The company faced many challenges in the subsequent four years. One challenge was to improve the parser component to handle larger numbers of pages. In 1996, most users had an average of 200 pages to index. By 1998, the company had many inquiries for DocFather to handle 30,000 pages or more. These requests forced them to improve the index creator's memory management.
"Another challenge was the browser war between Microsoft and Netscape in 1997 and 1998. Both vendors implemented different versions of the Java VM and our DocFather applet showed completely different results in both browsers. This drove our customers and us crazy. We were forced to find a solution that worked in both browsers or even build dedicated code for each browser which was a disaster, because it increased the file size of our applet," sighs Frank.
As mentioned previously, the company originally decided to write an IDE. They called it javaDraw and renamed it to CoffeeShop in 1997. They had much success with it and still use it for the development of their flagship SITEFORUM product. With CoffeeShop they created some other useful "pure Java" tools, including "javaZIP", a compression utility and of course, DocFather.
Their product philosophy is to build software that is server-independent and database-independent. The software requires at most only a standard web server and web browser, and does not rely on an external database. This design decision forced them to save the index information in so-called index files. The more HTML pages that were indexed, the bigger the index files. Once the index files reached 2MB, it was senseless to use them over the Internet; only intranet or CD-ROM use was practical. So they searched for ways to keep these index files small -- for this purpose they created their own compression algorithm. ZIP compression was available in JDK 1.1, but one of their main targets was to have the applet JDK 1.0.2 compliant, to support popular browsers like Netscape 2 and 3. So the index creator compressed the files and the applet decompressed them. They were able to decrease the size of the index files by more than 75%.

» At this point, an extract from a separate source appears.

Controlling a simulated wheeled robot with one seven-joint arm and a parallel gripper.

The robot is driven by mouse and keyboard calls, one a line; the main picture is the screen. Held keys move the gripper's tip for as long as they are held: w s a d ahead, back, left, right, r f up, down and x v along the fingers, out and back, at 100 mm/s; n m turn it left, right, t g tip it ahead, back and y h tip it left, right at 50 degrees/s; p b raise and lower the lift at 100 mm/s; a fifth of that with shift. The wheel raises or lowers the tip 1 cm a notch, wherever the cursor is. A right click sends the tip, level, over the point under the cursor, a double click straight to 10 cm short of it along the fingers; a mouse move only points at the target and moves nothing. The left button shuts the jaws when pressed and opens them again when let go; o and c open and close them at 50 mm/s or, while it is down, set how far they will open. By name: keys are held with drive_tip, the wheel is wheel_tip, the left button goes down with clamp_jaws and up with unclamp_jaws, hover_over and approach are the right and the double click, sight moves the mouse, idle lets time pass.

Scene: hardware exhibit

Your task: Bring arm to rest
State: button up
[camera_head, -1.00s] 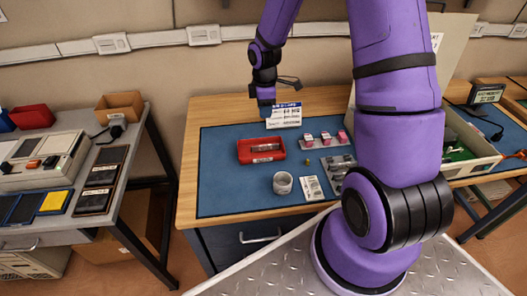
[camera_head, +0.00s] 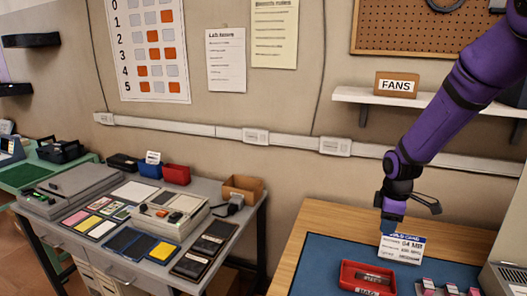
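My purple arm (camera_head: 455,110) comes in from the upper right in the head view. My gripper (camera_head: 392,226) is at its lower end, small and dark, with a blue part at the tip. It is above the back of the wooden bench, beside a white and blue sign card (camera_head: 402,250). I cannot tell whether the fingers are open or shut, or whether they touch the card.
A red tray (camera_head: 352,278) lies on the blue mat (camera_head: 320,262) below the gripper. Small pink-topped items (camera_head: 450,288) stand to its right. A grey table (camera_head: 215,258) with devices and bins stands left. A wall shelf (camera_head: 410,101) with a FANS box (camera_head: 396,85) is behind the arm.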

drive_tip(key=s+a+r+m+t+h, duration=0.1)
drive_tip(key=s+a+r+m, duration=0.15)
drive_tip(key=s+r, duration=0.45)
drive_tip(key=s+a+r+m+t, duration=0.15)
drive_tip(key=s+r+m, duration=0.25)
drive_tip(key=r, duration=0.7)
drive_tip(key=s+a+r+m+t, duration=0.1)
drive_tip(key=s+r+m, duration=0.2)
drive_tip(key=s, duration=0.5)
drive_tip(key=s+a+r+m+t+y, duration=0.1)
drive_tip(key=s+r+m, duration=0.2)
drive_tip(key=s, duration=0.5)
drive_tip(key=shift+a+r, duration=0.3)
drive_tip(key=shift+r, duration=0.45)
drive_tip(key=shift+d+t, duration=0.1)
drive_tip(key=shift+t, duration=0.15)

When they started marketing DocFather, they made good use of its server-independence, which made it a good choice for search functionality in any environment, either online (Internet, intranet) or offline (CD-ROM, local network).

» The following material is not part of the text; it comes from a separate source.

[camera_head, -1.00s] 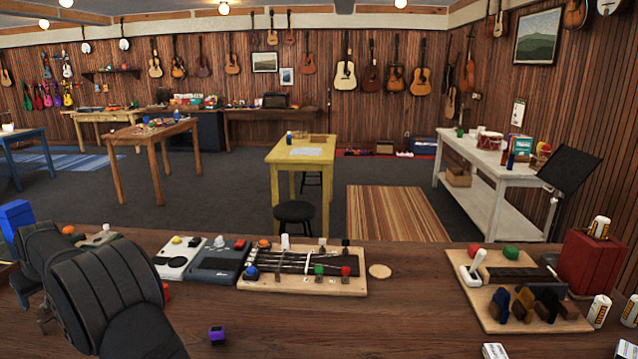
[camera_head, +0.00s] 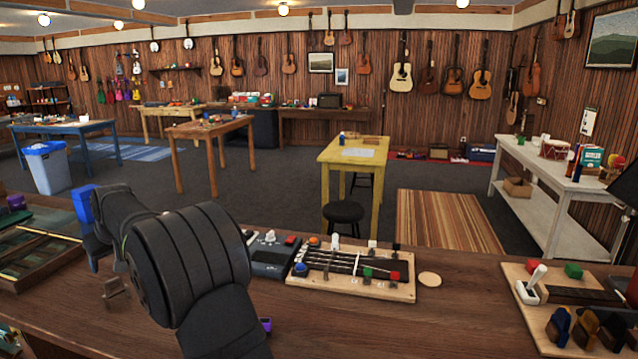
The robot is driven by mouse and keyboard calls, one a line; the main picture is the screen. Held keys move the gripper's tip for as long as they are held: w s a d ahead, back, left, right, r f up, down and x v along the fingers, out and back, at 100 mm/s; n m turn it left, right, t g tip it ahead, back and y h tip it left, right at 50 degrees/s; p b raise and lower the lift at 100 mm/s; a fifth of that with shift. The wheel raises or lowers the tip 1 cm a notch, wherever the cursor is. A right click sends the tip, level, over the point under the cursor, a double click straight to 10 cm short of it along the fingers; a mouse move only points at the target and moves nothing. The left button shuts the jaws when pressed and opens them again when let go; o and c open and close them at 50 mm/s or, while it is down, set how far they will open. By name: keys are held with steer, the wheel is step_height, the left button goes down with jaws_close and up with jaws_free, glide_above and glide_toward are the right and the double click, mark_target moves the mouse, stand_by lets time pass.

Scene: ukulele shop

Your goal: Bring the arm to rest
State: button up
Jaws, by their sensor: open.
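My black arm rises from the bottom of the head view, left of the middle, and bends away over the bench. Its big rounded joint hides much of what lies behind. My gripper (camera_head: 96,254) is at the far end of the arm, small and partly hidden at the left. It is open, and I see nothing held in it. Its exact height over the bench is hard to tell.
The wooden bench (camera_head: 460,325) carries a board with strings and coloured knobs (camera_head: 350,273), a round wooden disc (camera_head: 429,279) and a dark pedal box (camera_head: 272,258). A compartment tray (camera_head: 35,255) lies at the left. A blue bin (camera_head: 46,168) stands beyond.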

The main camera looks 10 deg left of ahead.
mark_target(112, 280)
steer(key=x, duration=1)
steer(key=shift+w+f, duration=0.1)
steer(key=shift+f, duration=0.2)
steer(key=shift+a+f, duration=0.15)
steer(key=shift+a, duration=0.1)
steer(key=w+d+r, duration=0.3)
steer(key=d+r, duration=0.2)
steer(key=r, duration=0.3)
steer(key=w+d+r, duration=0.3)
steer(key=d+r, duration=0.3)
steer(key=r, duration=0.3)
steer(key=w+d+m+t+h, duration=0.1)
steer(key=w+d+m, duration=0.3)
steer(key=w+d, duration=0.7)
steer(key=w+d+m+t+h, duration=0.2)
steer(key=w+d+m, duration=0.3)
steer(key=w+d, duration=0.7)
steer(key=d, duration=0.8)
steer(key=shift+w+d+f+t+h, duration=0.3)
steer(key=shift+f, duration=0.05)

They soon recognized that DocFather leveraged its full power for CD-ROM. Clients such as Lucent Technologies, Intel, and Motorola used it for their CD-ROM-based documentation or on their intranets. For intranets, they integrated some update features into the index creator, with the advantage that when pages are added or updated, only those pages need to be re-indexed. In other words, it does not require re-indexing of the entire voume each time a page is added or updated.
SITEFORUM DocFather - the Servlet Version
In early 1999, the company decided to spend more time developing the Internet search facilities of DocFather. Because it didn't make much sense to transfer large files (indexes) over the Internet, they decided to develop a new server-based DocFather application using their Java-based SITEFORUM technology. They extended their server-independent philosophy to not rely on any server. Toward this end, the SITEFORUM product contains its own database and web server. The SITEFORUM platform has a built-in servlet-supporting WebServer, an internal Java-based relational database, and a SQL engine to manage communication with the external JDBC/ODBC databases or the internal database.
The DocFather index creator became an integral part of the SITEFORUM platform. Instead of storing index information in files, it stores this information in any JDBC/ODBC supported database. This was the birth of SITEFORUM DocFather, which is available for viewing the JDK documentation as the servlet version. "With SITEFORUM, it was really easy to create a web-based index creator component. Instead of the well-known DocFather applet, I created a sophisticated HTML front end, where people can insert keywords and get weighted results immediately," said Uthey Mengs, SITEFORUM DocFather project manager. SITEFORUM DocFather focuses on the Internet and intranets. It is a highly scaleable product that can easily index documentation and provide full-text search functionality immediately. "The challenge here was hidden in the SQL queries. Because they create a full-text search index, they needed to find a good table design to store this information as well as an extremely optimized query procedure to get the information in a short time. Anything over 3 seconds was unacceptable." said Uwe.
As a test environment for SITEFORUM DocFather, they used the Java 2 SE v1.3 Beta documentation with 5500 pages, 20,000 keywords and nearly 900,000 entries in the relations table. It took nearly one week to decrease the time for a keyword search for the three most-often used words -- "Java", "class", and "overview" -- in this repository to the 3-second limit.
"SITEFORUM is an ideal environment to build such applications. It offers a vast array of functions that can be combined to build effective features very rapidly", said Frank. A good example is the highlighting of keyword occurrences in the document. "SITEFORUM offers a function to import URLs and a replace function, that can replace text in a document. So we simply imported the document, replaced all keyword occurrences in it with a red font before we showed it to the user. The best thing is that we do not modify the document, we change it virtually," says Frank.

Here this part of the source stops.